> What to produce: Exactly as written, quote every line that follows, skipping the images.

> Data segment:
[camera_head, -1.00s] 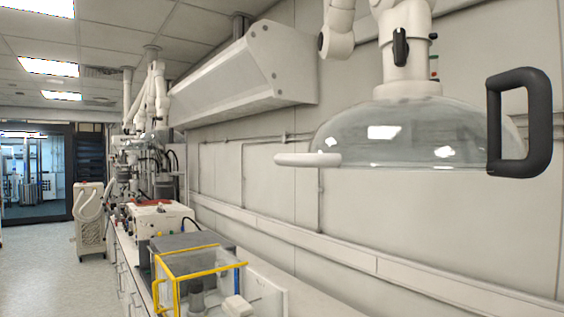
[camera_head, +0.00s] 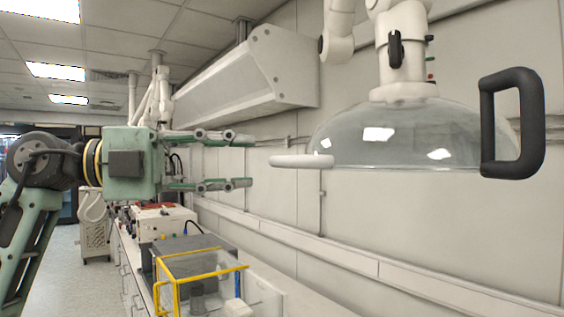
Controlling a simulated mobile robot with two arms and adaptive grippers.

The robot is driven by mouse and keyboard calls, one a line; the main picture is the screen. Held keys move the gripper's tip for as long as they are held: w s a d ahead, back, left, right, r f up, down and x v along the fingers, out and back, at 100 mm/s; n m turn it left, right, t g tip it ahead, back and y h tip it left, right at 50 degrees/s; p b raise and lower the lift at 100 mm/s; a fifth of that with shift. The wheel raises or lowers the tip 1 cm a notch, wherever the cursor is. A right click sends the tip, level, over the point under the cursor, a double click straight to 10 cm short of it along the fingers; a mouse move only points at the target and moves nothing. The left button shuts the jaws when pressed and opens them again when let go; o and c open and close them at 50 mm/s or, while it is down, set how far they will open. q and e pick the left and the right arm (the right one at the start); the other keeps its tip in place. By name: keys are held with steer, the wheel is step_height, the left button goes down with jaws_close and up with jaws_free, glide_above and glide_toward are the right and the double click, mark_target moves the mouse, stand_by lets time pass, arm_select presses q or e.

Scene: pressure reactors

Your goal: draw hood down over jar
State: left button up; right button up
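The hood (camera_head: 400,140) is a clear dome on a white jointed arm in the upper right. A black handle (camera_head: 530,122) is on its right side, and a white bar (camera_head: 301,161) sticks out at its left rim. My left gripper (camera_head: 246,161) points right toward the white bar, with a small gap between them. Its two fingers are spread apart with nothing between them. No jar can be clearly made out; a small grey vessel (camera_head: 197,292) stands inside a yellow-framed clear box (camera_head: 208,268) on the bench below. My right gripper does not show.
A white bench (camera_head: 262,290) runs along the wall, with a white instrument (camera_head: 160,220) farther back. A large white wall cabinet (camera_head: 250,70) hangs behind my left gripper. The space below the hood is clear. Floor lies open at the left.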

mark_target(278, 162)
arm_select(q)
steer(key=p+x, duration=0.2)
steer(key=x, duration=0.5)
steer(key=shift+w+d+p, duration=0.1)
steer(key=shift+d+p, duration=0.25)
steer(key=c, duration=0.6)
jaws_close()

> Exercise output:
[camera_head, -1.00s] 
[camera_head, +0.00s] 
Controlling a simulated mobile robot with two arms and adaptive grippers.

The robot is driven by mouse and keyboard calls, one a line; the main picture is the screen. Held keys move the gripper's tip for as long as they are held: w s a d ahead, back, left, right, r f up, down and x v along the fingers, out and back, at 100 mm/s; n m turn it left, right, t g tip it ahead, back and y h tip it left, right at 50 degrees/s; p b raise and lower the lift at 100 mm/s; a fifth of that with shift. The wheel raises or lowers the tip 1 cm a notch, wherever the cursor is. A right click sends the tip, level, over the point under the cursor, a double click straight to 10 cm short of it along the fingers; a mouse move only points at the target and moves nothing. The left button shuts the jaws when pressed and opens them again when let go; o and c open and close them at 50 mm/s or, while it is down, set how far they will open. q and e pick the left and the right arm (the right one at the start); the other keeps its tip in place. By name: keys are held with steer, the wheel is step_height, the left button goes down with jaws_close and up with jaws_free, glide_above and glide_toward are the right and the double click, mark_target moves the mouse, stand_by lets time pass, arm_select presses q or e.

Scene: pressure reactors

Your goal: draw hood down over jar
State: left button up; right button up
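The hood (camera_head: 400,140) is a clear dome on a white jointed arm in the upper right. A black handle (camera_head: 530,122) is on its right side, and a white bar (camera_head: 301,161) sticks out at its left rim. My left gripper (camera_head: 246,161) points right toward the white bar, with a small gap between them. Its two fingers are spread apart with nothing between them. No jar can be clearly made out; a small grey vessel (camera_head: 197,292) stands inside a yellow-framed clear box (camera_head: 208,268) on the bench below. My right gripper does not show.
A white bench (camera_head: 262,290) runs along the wall, with a white instrument (camera_head: 160,220) farther back. A large white wall cabinet (camera_head: 250,70) hangs behind my left gripper. The space below the hood is clear. Floor lies open at the left.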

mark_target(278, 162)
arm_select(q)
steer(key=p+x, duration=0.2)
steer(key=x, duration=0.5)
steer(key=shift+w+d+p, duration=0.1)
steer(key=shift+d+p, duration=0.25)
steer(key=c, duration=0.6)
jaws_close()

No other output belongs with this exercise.